Total to Boost Exploration Spending to $6.5 Billion
Total to Boost Exploration Spending to $6.5 Billion
Bloomberg/Jakarta
Total SA, Europe's third-largest oil company, plans to increase its exploration and production spending to US$6.5 billion this year after crude oil prices rose to a record.
"Last year was slightly less and next year will be much, much bigger," Christophe de Margerie, head of exploration and production, said in an interview in Kuala Lumpur, without providing details. "The majority will be on Africa."
Total, which aims to boost production by about 4 percent a year through 2010, is investing in Nigeria and Russia to increase its oil and gas reserves. Total's output fell to 2.56 million barrels of oil equivalent a day in the first quarter of this year.
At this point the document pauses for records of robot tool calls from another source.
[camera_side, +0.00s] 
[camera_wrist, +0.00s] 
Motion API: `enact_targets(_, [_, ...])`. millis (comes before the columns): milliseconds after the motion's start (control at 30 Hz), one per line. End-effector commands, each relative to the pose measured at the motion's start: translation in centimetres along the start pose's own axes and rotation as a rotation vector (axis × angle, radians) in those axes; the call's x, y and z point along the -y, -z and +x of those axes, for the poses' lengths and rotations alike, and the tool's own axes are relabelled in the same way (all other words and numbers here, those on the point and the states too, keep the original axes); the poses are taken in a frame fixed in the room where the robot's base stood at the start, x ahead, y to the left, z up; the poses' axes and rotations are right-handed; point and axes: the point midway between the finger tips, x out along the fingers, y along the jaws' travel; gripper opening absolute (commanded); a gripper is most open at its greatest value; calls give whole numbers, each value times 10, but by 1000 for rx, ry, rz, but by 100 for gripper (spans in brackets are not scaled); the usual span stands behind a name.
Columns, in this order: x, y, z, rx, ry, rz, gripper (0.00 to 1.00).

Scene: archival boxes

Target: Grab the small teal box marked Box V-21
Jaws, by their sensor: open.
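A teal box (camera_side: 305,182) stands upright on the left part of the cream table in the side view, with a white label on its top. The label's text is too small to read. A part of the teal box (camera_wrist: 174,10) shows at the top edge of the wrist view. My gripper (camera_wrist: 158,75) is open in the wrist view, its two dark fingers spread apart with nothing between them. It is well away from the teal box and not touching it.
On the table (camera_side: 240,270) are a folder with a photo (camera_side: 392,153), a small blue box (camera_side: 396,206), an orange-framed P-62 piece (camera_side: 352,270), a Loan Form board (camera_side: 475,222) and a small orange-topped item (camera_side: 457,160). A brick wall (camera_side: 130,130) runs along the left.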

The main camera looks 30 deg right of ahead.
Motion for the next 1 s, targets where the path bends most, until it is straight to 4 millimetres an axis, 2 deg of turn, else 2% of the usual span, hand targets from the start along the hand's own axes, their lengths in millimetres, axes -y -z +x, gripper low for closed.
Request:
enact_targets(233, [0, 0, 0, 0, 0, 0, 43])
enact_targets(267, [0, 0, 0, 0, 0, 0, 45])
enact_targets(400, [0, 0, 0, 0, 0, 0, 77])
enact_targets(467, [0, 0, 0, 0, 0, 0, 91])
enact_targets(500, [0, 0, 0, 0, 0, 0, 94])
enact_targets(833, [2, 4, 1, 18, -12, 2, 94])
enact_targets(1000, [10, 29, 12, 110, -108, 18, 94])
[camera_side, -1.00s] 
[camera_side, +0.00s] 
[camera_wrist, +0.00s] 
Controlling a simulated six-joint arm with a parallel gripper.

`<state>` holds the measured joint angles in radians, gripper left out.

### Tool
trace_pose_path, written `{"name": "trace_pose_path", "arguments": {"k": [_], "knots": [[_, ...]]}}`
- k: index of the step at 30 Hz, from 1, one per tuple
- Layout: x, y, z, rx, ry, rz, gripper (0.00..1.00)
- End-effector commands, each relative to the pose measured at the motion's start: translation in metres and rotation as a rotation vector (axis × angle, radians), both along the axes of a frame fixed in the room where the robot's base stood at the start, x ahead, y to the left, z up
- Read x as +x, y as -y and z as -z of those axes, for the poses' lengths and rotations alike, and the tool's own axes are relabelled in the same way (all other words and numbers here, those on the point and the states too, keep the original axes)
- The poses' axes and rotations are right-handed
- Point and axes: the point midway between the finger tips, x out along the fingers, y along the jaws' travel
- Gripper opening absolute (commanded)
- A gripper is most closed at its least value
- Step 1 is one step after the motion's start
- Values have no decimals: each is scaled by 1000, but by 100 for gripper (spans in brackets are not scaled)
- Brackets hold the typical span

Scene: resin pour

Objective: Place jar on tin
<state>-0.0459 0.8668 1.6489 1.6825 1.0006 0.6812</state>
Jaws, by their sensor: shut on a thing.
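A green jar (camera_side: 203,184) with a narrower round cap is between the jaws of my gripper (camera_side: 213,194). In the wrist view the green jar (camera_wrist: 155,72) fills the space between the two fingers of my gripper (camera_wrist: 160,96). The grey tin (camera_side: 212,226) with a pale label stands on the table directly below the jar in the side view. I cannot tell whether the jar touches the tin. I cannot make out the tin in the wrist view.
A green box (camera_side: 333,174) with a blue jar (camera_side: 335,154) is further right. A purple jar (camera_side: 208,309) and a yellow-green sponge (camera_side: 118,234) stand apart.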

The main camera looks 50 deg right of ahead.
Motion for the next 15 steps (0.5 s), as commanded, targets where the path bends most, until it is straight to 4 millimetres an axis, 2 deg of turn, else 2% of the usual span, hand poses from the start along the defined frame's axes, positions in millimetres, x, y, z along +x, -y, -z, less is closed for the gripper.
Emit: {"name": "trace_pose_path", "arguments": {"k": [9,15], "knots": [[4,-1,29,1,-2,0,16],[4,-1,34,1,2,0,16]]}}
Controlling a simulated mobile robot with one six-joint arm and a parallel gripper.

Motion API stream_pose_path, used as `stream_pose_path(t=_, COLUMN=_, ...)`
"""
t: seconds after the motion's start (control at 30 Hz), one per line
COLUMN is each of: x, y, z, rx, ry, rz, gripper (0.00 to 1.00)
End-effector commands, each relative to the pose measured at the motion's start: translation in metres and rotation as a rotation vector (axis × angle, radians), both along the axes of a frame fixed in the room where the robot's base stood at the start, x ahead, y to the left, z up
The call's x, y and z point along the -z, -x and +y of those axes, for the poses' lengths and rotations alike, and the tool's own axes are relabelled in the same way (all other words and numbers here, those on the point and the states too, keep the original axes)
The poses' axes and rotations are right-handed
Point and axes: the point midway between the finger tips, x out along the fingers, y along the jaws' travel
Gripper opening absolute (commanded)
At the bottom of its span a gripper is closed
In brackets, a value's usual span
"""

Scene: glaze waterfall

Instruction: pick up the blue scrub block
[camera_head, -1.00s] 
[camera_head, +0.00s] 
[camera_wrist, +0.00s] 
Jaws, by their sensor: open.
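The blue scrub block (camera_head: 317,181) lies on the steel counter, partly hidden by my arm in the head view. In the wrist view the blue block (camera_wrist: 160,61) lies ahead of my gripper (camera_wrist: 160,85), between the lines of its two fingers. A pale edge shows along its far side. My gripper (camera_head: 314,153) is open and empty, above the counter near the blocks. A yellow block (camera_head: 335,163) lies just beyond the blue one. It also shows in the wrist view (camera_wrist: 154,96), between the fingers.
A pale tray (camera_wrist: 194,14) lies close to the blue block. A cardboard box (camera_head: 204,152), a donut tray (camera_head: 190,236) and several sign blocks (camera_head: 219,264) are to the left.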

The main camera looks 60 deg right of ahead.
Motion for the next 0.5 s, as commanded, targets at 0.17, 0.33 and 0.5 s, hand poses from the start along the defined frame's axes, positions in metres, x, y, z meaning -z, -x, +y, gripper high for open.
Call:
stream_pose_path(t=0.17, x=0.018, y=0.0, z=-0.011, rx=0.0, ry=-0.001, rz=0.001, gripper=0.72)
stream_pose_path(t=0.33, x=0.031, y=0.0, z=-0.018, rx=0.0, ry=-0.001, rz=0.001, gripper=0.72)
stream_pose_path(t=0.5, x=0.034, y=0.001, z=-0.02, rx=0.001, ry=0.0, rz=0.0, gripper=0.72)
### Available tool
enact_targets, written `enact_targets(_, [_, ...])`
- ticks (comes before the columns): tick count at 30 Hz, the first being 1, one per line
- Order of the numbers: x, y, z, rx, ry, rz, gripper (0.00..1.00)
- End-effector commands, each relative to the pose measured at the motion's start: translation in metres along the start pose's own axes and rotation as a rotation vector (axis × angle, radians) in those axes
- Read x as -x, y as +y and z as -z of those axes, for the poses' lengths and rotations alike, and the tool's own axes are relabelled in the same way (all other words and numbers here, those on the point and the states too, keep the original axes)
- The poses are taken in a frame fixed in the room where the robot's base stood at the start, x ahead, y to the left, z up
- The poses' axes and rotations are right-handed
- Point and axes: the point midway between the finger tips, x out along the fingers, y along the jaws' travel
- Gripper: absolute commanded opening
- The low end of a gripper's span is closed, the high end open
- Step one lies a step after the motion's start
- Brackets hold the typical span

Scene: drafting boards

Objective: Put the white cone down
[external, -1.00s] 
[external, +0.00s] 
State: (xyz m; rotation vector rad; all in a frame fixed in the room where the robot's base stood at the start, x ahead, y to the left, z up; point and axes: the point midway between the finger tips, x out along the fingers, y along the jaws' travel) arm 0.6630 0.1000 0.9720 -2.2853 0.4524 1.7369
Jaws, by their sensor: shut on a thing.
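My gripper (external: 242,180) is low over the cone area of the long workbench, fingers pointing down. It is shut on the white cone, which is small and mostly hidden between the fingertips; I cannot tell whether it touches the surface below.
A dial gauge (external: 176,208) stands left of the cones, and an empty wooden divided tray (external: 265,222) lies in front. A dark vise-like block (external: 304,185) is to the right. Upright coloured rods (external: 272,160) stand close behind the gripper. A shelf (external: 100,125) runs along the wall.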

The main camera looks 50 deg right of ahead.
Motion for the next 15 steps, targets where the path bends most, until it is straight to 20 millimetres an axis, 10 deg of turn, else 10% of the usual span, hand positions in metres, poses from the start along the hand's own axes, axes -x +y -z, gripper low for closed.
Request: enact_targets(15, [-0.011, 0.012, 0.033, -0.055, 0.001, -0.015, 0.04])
The Paris-based company, Africa's largest oil and gas producer, said on June 9 that it agreed to acquire 40 percent of an offshore Nigerian exploration block. About 27 percent of Total's output comes from contracts with countries such as Indonesia and Angola that cut the amount of oil that Total keeps as prices rise.
Oil futures have risen 40 percent in the past year in New York as demand grew at a faster pace than supply.
"The current oil price will justify the oil that's harder to find," de Margerie said at the Asia Oil and Gas Conference in Kuala Lumpur today.
Total in February said its capital expenditure budget for 2005 was about $12 billion, about 70 percent of which was earmarked for exploration and production. The figure would equal about $8.4 billion and included plans to spend about $900 million on a 25 percent stake in Russia's OAO Novatek.
Total said in June 1 that it will cancel plans to buy 25 percent of Novatek if the company, Russia's second-largest natural gas producer, offers shares to public. Total agreed in September to buy 25 percent of Novatek for more than $900 million. Moscow-based Novatek was scheduled to vote on the sale of shares to the public abroad.
De Margerie said that he hasn't received notification from Novatek relating to the vote to sell shares.
Total has been banking on the Novatek purchase to help revive output growth after first-quarter production fell 3 percent. The acquisition could help Total catch up with rivals such as BP Plc who are investing in Russia to offset declining production from U.K. fields.
Novatek's gas reserves of 1.5 trillion cubic meters are a 12th of those of larger Russian competitor OAO Gazprom, the world's biggest gas producer.